● Exercise
Extract the whole listing as it stands. Do not include the pictures.

>> begin Collected data

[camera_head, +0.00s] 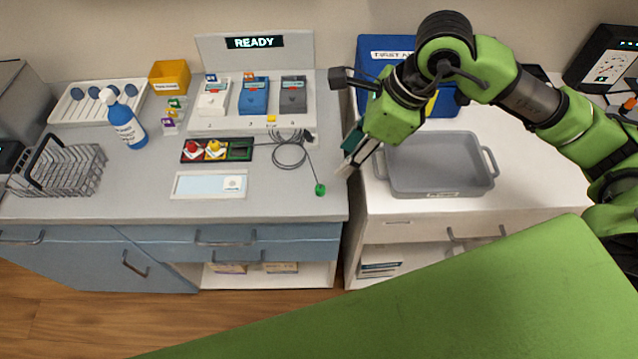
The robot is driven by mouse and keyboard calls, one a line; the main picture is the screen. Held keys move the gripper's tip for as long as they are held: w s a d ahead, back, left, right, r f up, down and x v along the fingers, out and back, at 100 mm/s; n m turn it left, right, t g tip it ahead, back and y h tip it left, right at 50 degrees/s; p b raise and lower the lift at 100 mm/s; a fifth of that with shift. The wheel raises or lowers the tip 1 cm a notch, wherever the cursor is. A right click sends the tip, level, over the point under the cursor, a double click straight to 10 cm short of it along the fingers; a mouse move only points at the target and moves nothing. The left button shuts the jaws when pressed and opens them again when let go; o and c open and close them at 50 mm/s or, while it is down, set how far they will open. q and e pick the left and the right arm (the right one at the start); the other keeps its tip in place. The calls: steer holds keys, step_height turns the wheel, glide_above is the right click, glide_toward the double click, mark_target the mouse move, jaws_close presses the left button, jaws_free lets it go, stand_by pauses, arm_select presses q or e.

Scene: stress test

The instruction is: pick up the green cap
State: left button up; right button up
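A small round green piece (320,189), which looks like the green cap, lies near the front right edge of the grey counter, at the end of a thin dark cable. My right gripper (350,162) points down and left, above and right of the green piece in the picture, near the gap between the two counters. It is apart from the green piece. Its fingers are seen from the side, so I cannot tell whether they are open or shut. My left gripper is not in view.
The coiled cable (289,152) lies behind the green piece. A black tray (187,157) holds red and yellow pieces. A grey bin (440,165) stands on the right counter, and a pale-blue panel (200,185) lies left. A blue bottle (128,127) stands farther left.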

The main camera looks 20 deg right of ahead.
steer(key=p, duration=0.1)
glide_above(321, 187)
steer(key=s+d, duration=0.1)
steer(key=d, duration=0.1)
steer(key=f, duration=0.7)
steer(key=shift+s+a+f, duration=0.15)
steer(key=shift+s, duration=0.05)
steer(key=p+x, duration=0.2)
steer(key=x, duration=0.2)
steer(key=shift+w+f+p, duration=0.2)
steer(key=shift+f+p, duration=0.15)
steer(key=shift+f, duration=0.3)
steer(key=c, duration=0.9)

>> end Collected data

● Task response
[camera_head, +0.00s] 
The robot is driven by mouse and keyboard calls, one a line; the main picture is the screen. Held keys move the gripper's tip for as long as they are held: w s a d ahead, back, left, right, r f up, down and x v along the fingers, out and back, at 100 mm/s; n m turn it left, right, t g tip it ahead, back and y h tip it left, right at 50 degrees/s; p b raise and lower the lift at 100 mm/s; a fifth of that with shift. The wheel raises or lowers the tip 1 cm a notch, wherever the cursor is. A right click sends the tip, level, over the point under the cursor, a double click straight to 10 cm short of it along the fingers; a mouse move only points at the target and moves nothing. The left button shuts the jaws when pressed and opens them again when let go; o and c open and close them at 50 mm/s or, while it is down, set how far they will open. q and e pick the left and the right arm (the right one at the start); the other keeps its tip in place. The calls: steer holds keys, step_height turns the wheel, glide_above is the right click, glide_toward the double click, mark_target the mouse move, jaws_close presses the left button, jaws_free lets it go, stand_by pauses, arm_select presses q or e.

Scene: stress test

The instruction is: pick up the green cap
State: left button up; right button up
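A small round green piece (320,189), which looks like the green cap, lies near the front right edge of the grey counter, at the end of a thin dark cable. My right gripper (350,162) points down and left, above and right of the green piece in the picture, near the gap between the two counters. It is apart from the green piece. Its fingers are seen from the side, so I cannot tell whether they are open or shut. My left gripper is not in view.
The coiled cable (289,152) lies behind the green piece. A black tray (187,157) holds red and yellow pieces. A grey bin (440,165) stands on the right counter, and a pale-blue panel (200,185) lies left. A blue bottle (128,127) stands farther left.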

The main camera looks 20 deg right of ahead.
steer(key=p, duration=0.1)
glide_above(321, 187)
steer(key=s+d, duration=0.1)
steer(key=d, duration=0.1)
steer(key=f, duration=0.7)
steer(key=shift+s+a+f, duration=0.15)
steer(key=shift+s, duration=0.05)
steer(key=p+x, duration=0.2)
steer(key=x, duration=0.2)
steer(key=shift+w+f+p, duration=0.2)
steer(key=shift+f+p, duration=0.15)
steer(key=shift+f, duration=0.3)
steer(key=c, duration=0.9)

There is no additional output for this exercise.